Sembrado en una llanura que parecía no apta para combatir, con una pista de aviación por el frente; protegido por alambradas y sacos de arena a su alrededor y defendido por soldados bien armados con el apoyo de la aviación, el Escuadrón 37, de Yaguajay, parecía poco menos que un imposible para los rebeldes que intentaban rendirlo a finales de diciembre de 1958.
Camilo había dispuesto el constante estrechamiento del cerco sobre las posiciones enemigas que fueron cayendo una tras otra: los centrales Narcisa y Vitoria –en la periferia del pueblo–, el hotel Plaza, el Ayuntamiento, la estación de Policía y la planta eléctrica, una táctica que desalojó a la soldadesca del perímetro urbano y provocó 18 bajas en las filas contrarias, entre muertos, heridos y prisioneros.
Convencido de que la toma del cuartel no podía realizarse con el hostigamiento tradicional de su fusilería, el jefe de los rebeldes intentó incendiarlo, primero mediante la introducción de un tren cañero por la retaguardia del enclave y luego, con el empleo del llamado Dragón I, un blindado criollo, construido por los obreros del central Narcisa, que todavía se conserva en el Museo de la Revolución.

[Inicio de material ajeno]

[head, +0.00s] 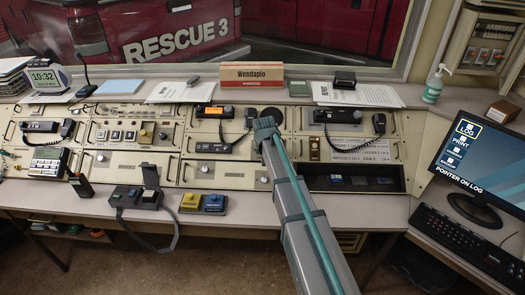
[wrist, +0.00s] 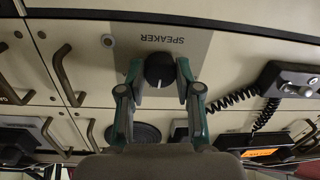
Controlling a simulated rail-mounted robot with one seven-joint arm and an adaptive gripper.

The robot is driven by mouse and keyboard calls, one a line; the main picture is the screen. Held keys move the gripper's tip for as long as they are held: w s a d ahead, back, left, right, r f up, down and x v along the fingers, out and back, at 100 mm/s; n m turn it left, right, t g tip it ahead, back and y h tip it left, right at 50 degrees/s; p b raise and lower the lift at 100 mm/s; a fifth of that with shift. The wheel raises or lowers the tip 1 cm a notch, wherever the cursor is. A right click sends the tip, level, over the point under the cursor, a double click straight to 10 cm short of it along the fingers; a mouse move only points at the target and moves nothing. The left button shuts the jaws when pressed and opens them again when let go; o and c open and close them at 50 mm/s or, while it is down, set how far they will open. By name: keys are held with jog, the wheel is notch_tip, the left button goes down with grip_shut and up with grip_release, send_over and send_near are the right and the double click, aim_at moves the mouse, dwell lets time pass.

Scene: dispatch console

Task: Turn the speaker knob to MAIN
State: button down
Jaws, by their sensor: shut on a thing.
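The speaker knob (wrist: 159,70) is a round black knob on a light grey plate marked SPEAKER, which appears upside down in the wrist view. My gripper (wrist: 160,77) has one green-tipped finger on each side of the knob and is shut on it. A small pale mark shows on the knob's lower part in the picture. No MAIN marking can be read, so I cannot tell the knob's setting. In the head view my gripper (head: 265,124) is at the console's front panel, and my arm hides the knob there.
A radio with a coiled-cord handset (wrist: 284,85) is right of the knob in the wrist view. A round black speaker grille (wrist: 135,133) lies below it. Drawer handles (wrist: 66,75) stick out at left. In the head view, a monitor (head: 485,155) stands at right.

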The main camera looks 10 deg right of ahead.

Más que para prender fuego al cuartel, aquel Dragón que salía en las madrugadas y echaba fuego por la boca sirvió para atemorizar a los sitiados, unos 350 hombres bajo el mando del capitán Alfredo Abón Lee, un militar de academia que venía por el rastro de Camilo desde la Sierra Maestra y que había asumido el mando del cuartel, luego de que el mayor Roger Rojas Lavernia abandonara la instalación aquejado de una supuesta «hernia estrangulada».

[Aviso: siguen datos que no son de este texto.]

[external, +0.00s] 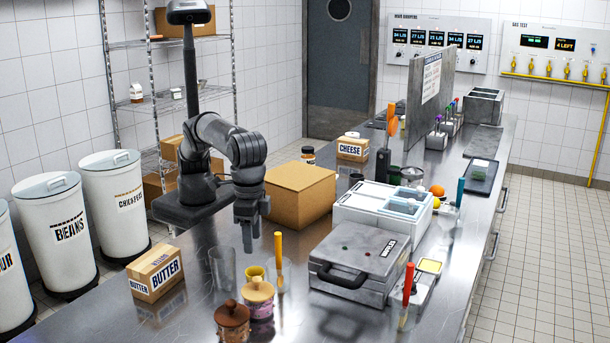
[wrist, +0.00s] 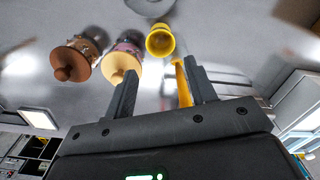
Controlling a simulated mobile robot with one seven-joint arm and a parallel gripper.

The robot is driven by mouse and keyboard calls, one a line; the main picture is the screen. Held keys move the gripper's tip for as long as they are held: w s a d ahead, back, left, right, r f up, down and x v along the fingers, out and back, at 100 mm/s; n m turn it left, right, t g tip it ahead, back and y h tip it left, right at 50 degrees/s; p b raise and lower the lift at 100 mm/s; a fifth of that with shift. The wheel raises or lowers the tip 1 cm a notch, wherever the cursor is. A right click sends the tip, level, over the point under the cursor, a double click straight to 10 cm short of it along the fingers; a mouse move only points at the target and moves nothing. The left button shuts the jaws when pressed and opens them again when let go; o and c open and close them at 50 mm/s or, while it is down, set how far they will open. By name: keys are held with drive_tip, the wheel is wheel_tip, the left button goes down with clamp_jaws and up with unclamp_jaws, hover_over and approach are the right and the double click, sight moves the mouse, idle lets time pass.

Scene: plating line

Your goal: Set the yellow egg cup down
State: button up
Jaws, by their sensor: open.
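The yellow egg cup (external: 256,273) stands on the steel counter, partly hidden in the external view behind a jar with a tan lid. In the wrist view the egg cup (wrist: 160,40) sits beyond my fingertips, with its round rim and inside showing. My gripper (external: 249,247) is above the counter, pointing down, close to the egg cup. In the wrist view my gripper (wrist: 160,70) has its two fingers spread wide, with nothing held between them. The egg cup looks apart from both fingers.
The tan-lidded jar (external: 258,297) and a brown-lidded jar (external: 232,322) stand in front of the egg cup. A clear glass (external: 222,270) stands left, and an upright yellow handle (external: 279,258) right. The butter box (external: 155,275), cardboard box (external: 300,192) and grey waffle maker (external: 360,258) lie farther around.

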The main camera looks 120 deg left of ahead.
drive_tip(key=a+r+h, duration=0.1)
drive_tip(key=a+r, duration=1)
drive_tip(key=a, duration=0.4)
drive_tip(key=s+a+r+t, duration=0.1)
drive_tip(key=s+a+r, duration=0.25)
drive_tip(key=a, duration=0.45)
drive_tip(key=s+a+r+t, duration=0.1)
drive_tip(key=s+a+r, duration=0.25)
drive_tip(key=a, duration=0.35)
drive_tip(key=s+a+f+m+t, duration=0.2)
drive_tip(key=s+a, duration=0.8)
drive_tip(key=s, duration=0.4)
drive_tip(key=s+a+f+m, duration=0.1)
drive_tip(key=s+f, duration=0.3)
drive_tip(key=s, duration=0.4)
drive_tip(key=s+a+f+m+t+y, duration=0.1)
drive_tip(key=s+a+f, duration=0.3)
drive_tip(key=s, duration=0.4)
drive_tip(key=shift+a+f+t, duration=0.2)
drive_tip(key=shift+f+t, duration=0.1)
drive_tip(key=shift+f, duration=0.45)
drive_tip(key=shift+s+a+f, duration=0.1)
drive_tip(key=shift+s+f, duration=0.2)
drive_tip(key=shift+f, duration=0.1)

Mientras las fuerzas de la tiranía no encontraban salida en el interior de la instalación, sin corriente eléctrica ni agua potable, sin condiciones para enterrar los muertos y atender a los heridos y con algunos focos de sedición, los revolucionarios lamentaban su única baja, la del joven Joaquín Paneca, Panequita, como se le conocía cariñosamente, que el día de su muerte –24 de diciembre– cumplía 17 años.
En su afán por evitar muertes inútiles, durante una tregua Camilo regaló su reloj pulsera a Caballo Loco, el soldado enemigo que le cantaba a los rebeldes desde el interior del cuartel, obsequió tabacos a varios de los sitiados y les aseguró categóricamente que si se rendían la Revolución les pagaría de inmediato el dinero que les debía el ejército y «esta misma nochebuena nos comemos 20 lechones asados, todos juntos».
Ni las ofertas de Camilo ni el sinsentido de aquella resistencia desgastante que ya se había extendido demasiado convencieron a Abón Lee, cada vez más obstinado, quien todavía el 31 de diciembre intentaba gestionar una nueva tregua y confiaba en los refuerzos que nunca llegarían.
Camilo negó la propuesta con la que el militar batistiano intentaba ganar tiempo y amenazó con echar abajo el cuartel con la bazuca y el mortero que el Che había puesto en sus manos en las últimas horas de aquel año definitivo.
Fue entonces cuando el capitán Abón Lee comprendió que todo era verdad, que aquella sesión de espiritismo que había aconsejado el camino de la rendición no estaba equivocada y que, luego de 11 días con sus noches, en aquella batalla lo único que faltaba por hacer era sacar la bandera blanca.